Un manager facilitateur.. :
Inclut : Il travaille à la mise en sécurité affective des membres de l’équipe, par la reconnaissance, la bienveillance et l’accueil mutuel, oser s’accorder 5 mn pour se connecter à l’humanité de l’autre (être) avant d’envisager son rôle (faire),
Ouvre l’échange : Il facilite ce travail de maïeutique et de partage de la parole où le sujet du moment est placé au centre et se révèle au collectif par le questionnement authentique, l’intérêt porté à la parole de l’autre et l’enrichissement de ses apports,
Favorise l’émergence : Une émergence est une possibilité nouvelle, une potentialité, un éclairage différent qui s’exprime lorsque les conditions sont réunies. Elle se nourrit de cette nécessaire « défixation » de l’objectif qui autorise l’inédit au détour d’échanges informels, mais également de la capacité du facilitateur de se saisir des signaux faibles pour les transformer en opportunités d’apprentissage,
Soutient : Il donne les autorisations et les protections nécessaires, fluidifie les processus, sert, articule et relie, rend les choses possibles, sans les vouloir ou les diriger, bref se met à disposition pour faire exister et briller les autres,
Rythme : Il réussit à faire cohabiter les temps de divergence (ouvrir), d’émergence (révéler) et de convergence (fermer) par une posture spécifique à chaque moment, une maitrise de l’alternance et des énergies.
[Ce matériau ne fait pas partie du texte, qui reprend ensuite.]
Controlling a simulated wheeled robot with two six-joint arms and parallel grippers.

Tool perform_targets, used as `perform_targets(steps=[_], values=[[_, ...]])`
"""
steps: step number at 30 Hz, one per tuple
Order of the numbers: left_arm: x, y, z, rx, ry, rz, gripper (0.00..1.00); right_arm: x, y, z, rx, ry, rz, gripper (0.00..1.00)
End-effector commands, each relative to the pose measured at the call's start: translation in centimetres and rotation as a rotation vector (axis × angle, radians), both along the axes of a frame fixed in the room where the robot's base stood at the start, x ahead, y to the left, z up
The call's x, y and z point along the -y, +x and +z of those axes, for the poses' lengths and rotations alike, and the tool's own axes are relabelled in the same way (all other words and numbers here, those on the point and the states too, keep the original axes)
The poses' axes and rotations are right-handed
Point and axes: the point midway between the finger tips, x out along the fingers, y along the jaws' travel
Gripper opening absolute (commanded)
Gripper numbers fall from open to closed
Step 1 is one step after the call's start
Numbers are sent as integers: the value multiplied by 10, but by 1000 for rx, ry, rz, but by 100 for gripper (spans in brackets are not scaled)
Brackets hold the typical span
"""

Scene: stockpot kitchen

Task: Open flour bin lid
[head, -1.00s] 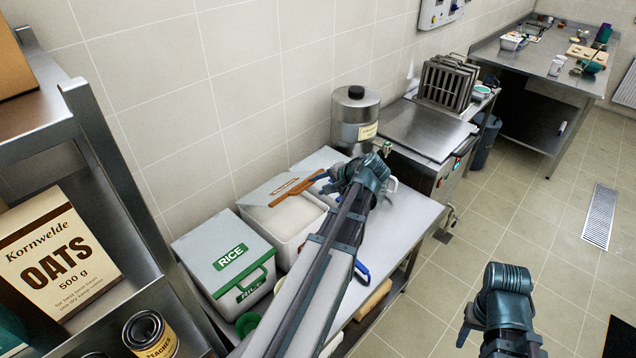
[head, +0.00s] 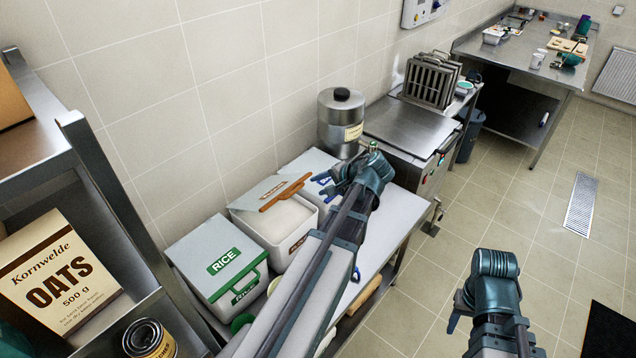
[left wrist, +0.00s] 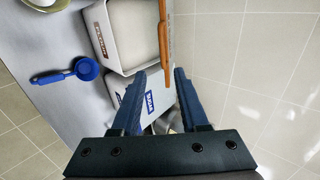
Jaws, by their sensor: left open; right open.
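Three white bins stand in a row on the steel table. The near rice bin (head: 212,254) has a green label and green handle, and its lid is down. The middle bin (head: 265,223) has a brown label; its lid, with an orange-brown handle (head: 286,192), is raised and white contents show. The far bin (head: 308,163) has blue lettering, partly hidden by my arm; its lid looks down. It also shows in the left wrist view (left wrist: 132,105). My left gripper (head: 326,192) is open and empty above the far bin's front. My right gripper (head: 457,312) is open over the floor.
A steel canister (head: 340,118) stands behind the far bin, beside a steel appliance (head: 408,128). A blue scoop (left wrist: 86,69) lies on the table in front of the bins. A shelf with an oats box (head: 58,275) is at left. Floor at right is mostly clear.

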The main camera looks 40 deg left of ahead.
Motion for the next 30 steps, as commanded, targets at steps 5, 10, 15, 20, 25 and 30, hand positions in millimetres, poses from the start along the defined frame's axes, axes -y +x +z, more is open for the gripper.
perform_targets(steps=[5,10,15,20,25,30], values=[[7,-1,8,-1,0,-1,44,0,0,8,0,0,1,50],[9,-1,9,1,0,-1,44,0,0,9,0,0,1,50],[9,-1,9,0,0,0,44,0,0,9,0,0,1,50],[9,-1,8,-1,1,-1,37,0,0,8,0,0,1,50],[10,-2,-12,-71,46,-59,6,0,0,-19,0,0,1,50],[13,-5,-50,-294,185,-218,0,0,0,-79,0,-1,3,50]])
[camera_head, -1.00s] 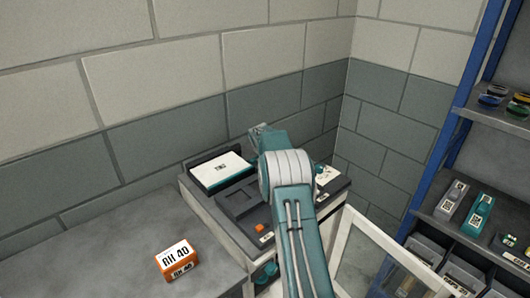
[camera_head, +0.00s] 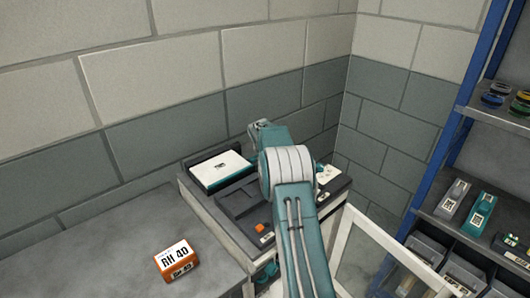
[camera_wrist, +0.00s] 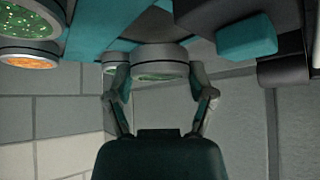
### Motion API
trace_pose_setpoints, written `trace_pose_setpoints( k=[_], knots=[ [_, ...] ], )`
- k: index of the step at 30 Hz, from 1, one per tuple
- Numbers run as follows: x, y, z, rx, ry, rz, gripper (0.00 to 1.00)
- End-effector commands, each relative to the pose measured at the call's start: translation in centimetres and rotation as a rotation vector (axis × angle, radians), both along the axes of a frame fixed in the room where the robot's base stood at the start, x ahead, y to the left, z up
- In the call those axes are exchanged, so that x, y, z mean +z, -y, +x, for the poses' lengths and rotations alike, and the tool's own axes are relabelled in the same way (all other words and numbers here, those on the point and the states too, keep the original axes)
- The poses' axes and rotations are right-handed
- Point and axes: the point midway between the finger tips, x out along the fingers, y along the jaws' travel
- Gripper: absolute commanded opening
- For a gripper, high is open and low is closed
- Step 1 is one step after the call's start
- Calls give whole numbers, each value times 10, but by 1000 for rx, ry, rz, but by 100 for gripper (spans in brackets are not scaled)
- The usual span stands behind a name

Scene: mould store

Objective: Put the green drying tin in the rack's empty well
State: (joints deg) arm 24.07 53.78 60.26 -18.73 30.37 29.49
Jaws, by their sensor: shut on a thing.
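In the wrist view, my gripper (camera_wrist: 159,80) is shut on a round grey-rimmed tin with a green speckled face (camera_wrist: 158,77), which I take to be the green drying tin. Beyond it is a teal surface (camera_wrist: 95,38), which may be the rack. At upper left are a green speckled tin (camera_wrist: 35,18) and an orange one (camera_wrist: 28,62). Another round grey rim (camera_wrist: 113,58) shows beside the left finger. I cannot make out the empty well. In the head view, my arm hides the fingers and the held tin.
In the head view, a dark-topped unit (camera_head: 238,206) with a white-lidded case (camera_head: 222,170) stands against the wall. An orange RH 40 box (camera_head: 176,260) lies on the grey bench (camera_head: 100,245), otherwise largely clear. A blue-framed shelf (camera_head: 440,125) with bins stands at right, near a pale-framed panel (camera_head: 345,240).

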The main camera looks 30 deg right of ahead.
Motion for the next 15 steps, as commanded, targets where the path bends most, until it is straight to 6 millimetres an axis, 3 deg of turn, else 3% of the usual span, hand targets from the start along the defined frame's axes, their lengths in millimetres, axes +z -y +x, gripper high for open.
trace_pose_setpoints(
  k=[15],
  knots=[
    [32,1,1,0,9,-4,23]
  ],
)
Le rythme et la teinte de chaque instant doivent être suffisamment marqués pour permettre le chaos, l’effervescence et l’avancée,
Régule et ajuste : il ramène l’équipe vers ses missions et ses règles, quand celles-ci sont transgressées, quand les échanges ne sont plus au bon niveau, quand la cible n’est plus alignée,
Méta communique : Il communique et donne du feed-back sur les processus de communication en cours, aide l’équipe dans sa prise de hauteur, recadre les perspectives et le sens et permettre une autre lecture des situations,
Libère les émotions : Il sent l’état interne de l’équipe, accepte ses émotions, reconnait et fête les réussites, surfe sur les joies, les peines, les doutes, pour renforcer l’intensité et le goût des expériences. Il maitrise la contagion émotionnelle et la transforme en mouvement,
Modélise les apprentissages : Il aide l’équipe dans sa réflexivité et son objectivation des connaissances émergentes, pour prendre conscience du chemin parcouru et préparer la socialisation des connaissances développées. Cela implique de pouvoir mieux se connaitre pour mieux travailler avec ses limites et ses forces et manager en conscience et avec intentionnalité. Cela suppose de pouvoir à la fois s’appuyer sur les ressources des employés mais aussi pouvoir s’assurer que l’orientation prise en commun soit appliquée.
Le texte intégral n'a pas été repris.